TANK HEATING SYSTEMS IN PORT TERMINALS USING THERMAL OIL
Pirobloc designs and supplies highly efficient thermal fluid systems for heating storage tanks in ports. We have extensive experience of the design, installation, commissioning and maintenance of thermal oil systems and boilers for heating storage tanks in port facilities.
A heating system is needed at port terminals to ensure fuel and raw materials stored in tanks remain in the liquid state. The main fluids found in these tanks are:
- Heavy oil
As these fluids are in a solid or semi-solid state at room temperature, it is imperative to use a heating system while they are inside the storage tanks. The tanks should be heated even if they are adequately insulated.
All these products must be above a certain temperature to remain in a liquid state so they can be handled properly. Therefore, all port facilities need a thermal oil system whose reliability is absolutely guaranteed, since these fluids must be prevented from ever solidifying inside the tanks.
Heating the tanks with a thermal oil system is the safest and most efficient solution for these facilities, as it offers numerous advantages over the other available technology, steam heating.
This heating process requires keeping the product not only at a suitable temperature when it reaches the terminal, but having it slightly higher.
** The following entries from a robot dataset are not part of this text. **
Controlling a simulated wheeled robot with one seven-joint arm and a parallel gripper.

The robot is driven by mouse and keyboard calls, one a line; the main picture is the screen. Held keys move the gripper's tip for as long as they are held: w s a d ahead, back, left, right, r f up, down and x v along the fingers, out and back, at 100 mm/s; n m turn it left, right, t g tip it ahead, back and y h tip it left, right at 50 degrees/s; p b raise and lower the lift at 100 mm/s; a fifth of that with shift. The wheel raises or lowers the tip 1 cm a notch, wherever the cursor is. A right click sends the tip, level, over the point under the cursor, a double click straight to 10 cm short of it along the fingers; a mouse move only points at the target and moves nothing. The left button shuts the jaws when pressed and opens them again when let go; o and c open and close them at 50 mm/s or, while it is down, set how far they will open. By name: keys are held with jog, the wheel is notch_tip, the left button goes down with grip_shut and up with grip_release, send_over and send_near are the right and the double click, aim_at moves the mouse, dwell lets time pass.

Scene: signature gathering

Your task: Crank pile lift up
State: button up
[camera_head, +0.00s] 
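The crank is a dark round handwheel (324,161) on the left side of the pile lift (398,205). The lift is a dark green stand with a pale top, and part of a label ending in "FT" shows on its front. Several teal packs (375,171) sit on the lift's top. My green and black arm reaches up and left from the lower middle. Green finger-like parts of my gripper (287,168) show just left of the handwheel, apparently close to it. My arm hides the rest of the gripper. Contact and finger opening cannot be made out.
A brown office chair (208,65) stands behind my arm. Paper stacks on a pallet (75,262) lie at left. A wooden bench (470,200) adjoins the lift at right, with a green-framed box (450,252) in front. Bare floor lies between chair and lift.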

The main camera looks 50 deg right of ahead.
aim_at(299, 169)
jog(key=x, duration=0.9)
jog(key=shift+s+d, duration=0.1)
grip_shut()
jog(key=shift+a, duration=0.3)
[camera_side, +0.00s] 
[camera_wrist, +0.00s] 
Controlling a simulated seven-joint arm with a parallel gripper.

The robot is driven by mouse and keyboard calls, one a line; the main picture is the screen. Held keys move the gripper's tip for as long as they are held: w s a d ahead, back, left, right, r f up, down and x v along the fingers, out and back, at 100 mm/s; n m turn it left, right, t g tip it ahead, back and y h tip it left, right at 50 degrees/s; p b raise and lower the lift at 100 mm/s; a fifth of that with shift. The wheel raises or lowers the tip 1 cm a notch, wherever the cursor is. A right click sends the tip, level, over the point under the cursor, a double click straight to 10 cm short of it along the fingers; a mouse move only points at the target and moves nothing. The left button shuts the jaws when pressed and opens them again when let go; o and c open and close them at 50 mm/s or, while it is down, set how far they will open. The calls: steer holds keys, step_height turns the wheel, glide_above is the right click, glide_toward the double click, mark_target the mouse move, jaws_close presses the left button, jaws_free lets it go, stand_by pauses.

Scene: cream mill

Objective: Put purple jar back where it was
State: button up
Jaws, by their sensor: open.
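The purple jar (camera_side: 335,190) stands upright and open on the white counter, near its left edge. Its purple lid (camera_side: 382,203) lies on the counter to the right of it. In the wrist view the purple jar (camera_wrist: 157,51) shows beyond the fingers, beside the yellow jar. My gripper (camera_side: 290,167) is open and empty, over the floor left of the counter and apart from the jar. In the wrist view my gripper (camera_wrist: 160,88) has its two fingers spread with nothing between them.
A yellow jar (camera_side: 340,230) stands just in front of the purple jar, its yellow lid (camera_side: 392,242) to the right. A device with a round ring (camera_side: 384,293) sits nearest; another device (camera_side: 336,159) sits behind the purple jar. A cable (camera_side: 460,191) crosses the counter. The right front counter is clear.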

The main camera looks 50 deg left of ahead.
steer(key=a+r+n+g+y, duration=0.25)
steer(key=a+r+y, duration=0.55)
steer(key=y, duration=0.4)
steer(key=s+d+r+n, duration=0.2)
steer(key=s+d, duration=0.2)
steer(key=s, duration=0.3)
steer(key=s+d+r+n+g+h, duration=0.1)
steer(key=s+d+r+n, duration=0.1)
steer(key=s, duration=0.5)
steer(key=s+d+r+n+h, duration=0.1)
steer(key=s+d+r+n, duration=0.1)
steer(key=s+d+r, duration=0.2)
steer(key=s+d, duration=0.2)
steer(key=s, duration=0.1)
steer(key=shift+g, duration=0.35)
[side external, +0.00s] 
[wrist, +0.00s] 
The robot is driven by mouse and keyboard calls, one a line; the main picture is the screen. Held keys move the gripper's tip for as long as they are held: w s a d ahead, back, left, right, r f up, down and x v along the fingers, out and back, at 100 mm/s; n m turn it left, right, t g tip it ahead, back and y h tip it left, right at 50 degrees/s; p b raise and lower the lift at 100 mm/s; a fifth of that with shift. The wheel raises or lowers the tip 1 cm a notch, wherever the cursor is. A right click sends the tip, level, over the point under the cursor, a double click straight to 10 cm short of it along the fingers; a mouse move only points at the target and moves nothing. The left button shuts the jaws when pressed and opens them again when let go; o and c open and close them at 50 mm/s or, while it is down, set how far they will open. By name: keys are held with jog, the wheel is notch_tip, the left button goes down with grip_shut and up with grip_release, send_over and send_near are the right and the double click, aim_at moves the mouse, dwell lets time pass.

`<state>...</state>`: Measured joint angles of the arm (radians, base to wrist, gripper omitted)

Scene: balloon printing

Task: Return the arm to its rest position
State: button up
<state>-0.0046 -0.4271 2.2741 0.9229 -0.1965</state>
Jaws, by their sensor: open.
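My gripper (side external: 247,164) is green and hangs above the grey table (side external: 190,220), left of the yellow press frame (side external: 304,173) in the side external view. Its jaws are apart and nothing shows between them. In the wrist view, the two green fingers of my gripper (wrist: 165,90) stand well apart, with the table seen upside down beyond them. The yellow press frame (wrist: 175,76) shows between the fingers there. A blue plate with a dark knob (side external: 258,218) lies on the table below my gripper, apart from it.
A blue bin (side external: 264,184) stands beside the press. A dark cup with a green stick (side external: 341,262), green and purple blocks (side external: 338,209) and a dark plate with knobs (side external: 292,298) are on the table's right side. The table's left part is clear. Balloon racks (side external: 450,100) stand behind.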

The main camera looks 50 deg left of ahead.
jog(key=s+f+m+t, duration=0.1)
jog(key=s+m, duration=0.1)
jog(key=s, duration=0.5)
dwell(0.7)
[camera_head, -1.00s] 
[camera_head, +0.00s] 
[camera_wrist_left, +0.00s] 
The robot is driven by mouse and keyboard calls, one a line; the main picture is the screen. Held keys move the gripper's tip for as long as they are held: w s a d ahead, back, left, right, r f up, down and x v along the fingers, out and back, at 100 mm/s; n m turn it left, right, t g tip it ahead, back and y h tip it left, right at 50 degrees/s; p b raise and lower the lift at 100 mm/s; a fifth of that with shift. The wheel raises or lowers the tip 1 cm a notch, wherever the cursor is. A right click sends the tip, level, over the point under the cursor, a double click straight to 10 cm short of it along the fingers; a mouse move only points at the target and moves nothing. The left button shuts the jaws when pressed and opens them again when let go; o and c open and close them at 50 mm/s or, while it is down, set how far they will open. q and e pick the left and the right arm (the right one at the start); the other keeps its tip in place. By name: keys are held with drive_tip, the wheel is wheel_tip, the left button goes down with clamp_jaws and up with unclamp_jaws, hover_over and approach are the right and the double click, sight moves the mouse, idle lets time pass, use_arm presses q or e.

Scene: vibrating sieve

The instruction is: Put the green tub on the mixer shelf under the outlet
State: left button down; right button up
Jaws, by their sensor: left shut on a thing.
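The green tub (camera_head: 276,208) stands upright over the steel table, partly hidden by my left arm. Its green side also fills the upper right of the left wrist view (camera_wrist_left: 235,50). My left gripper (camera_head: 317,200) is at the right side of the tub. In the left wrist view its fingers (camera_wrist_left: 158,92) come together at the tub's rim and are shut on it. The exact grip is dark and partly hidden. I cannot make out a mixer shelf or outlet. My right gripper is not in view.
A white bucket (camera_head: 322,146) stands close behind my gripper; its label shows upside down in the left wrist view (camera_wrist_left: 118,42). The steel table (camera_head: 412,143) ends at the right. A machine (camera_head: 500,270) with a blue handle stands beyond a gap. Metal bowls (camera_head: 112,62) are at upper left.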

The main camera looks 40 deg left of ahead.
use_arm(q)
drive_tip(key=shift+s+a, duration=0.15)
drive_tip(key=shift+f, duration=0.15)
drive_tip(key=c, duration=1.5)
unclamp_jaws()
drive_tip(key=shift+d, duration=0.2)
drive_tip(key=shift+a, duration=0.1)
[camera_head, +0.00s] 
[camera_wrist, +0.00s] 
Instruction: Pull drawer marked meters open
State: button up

This is because, in most cases, the product temperature is as low as possible when transporting to the terminal to reduce costs. Therefore, the storage temperature should be increased slightly so the product is not too viscous in the tanks; this would result in transfer pumps needing to consume a lot of energy to distribute the product.
Failure to store these products at the right temperature can cause problems such as an inability to transfer them from the tank to another terminal; or they become solid inside, as can happen with asphalt or bitumen.
HEATING STORAGE TANKS
As mentioned above, heating storage tanks at port terminals is mandatory. Most hydrocarbons, asphalts, bitumens and heavy fuel oils require temperatures above ambient for proper handling. These are highly viscous products at room temperature, and handling them in these conditions is impossible, whether for internal transport operations within the terminal or for external distribution.
The heating system generally adopted within these tanks is a grille or coil through which oil circulates. This is the simplest system. This coil can be arranged at different heights to achieve better heating uniformity.
The size of these coils must be chosen appropriately to transfer all the power from the thermal oil boiler to the tank. Thus, the corresponding engineering calculations must be made to determine sufficient heating surface area, diameter and length for the pipes. This geometry will have its own load loss or Delta P, which is crucial for the proper dimensioning of thermal oil pumps and the whole hydraulic circuit.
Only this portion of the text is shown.